Track down each line that has the word "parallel" and copy it.

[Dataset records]
* * * * * * * * *

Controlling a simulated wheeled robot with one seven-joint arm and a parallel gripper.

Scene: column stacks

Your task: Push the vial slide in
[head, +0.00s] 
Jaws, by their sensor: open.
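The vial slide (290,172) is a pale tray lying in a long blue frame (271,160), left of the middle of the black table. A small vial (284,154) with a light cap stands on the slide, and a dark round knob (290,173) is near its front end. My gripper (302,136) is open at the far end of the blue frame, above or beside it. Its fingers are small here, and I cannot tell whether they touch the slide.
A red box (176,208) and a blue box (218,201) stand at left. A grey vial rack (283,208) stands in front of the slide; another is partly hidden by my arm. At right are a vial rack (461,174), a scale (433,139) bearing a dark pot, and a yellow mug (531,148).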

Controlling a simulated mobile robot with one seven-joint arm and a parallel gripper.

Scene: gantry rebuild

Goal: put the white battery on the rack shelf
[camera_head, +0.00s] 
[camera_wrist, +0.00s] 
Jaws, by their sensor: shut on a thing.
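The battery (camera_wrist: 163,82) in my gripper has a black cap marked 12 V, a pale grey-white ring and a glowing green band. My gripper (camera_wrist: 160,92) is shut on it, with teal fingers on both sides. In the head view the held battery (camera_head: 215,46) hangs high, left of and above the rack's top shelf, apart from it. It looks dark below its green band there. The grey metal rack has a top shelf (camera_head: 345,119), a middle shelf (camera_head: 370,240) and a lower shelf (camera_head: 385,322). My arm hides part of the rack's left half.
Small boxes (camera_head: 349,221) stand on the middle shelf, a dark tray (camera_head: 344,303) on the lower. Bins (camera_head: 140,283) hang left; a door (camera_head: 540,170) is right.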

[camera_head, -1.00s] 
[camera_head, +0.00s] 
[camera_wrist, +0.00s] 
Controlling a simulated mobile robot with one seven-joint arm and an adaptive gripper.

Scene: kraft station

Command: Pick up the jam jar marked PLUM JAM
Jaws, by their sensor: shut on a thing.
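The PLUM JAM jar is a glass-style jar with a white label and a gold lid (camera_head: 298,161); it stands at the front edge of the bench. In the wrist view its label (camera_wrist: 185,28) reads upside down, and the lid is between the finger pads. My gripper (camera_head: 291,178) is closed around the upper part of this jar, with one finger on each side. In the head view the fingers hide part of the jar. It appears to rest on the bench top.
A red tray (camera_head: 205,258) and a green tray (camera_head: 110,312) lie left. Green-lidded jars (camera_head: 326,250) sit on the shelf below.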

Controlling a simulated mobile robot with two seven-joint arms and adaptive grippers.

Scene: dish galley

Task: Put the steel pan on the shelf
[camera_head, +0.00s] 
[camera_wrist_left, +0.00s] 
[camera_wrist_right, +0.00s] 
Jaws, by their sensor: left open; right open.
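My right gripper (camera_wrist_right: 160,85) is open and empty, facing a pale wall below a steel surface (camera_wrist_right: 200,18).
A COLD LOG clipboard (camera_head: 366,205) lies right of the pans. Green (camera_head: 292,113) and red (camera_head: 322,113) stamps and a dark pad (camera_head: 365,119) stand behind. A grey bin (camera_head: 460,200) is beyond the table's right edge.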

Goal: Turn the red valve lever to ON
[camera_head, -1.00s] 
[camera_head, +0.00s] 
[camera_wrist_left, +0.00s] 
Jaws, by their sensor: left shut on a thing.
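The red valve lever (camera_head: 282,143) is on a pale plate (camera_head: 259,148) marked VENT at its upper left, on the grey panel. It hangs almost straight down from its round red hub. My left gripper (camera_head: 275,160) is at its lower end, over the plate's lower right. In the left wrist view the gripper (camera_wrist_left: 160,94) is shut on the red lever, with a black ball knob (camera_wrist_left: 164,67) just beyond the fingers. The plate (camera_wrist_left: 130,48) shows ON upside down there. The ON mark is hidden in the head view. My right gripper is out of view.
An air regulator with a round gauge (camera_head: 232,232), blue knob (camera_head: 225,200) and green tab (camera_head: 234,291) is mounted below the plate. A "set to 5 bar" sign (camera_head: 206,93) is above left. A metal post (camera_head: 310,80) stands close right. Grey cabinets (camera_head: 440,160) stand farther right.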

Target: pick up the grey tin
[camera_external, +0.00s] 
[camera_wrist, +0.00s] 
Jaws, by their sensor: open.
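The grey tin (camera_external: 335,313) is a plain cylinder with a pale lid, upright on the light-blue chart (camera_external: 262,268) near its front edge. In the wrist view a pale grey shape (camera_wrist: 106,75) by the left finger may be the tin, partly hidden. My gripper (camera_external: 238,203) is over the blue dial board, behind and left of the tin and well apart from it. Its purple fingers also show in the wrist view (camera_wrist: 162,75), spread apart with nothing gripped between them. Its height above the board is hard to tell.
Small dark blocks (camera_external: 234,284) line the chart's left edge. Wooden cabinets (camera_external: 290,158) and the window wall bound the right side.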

* * * * * * * * *

#### Final answer:
Controlling a simulated wheeled robot with one seven-joint arm and a parallel gripper.
Controlling a simulated mobile robot with one seven-joint arm and a parallel gripper.

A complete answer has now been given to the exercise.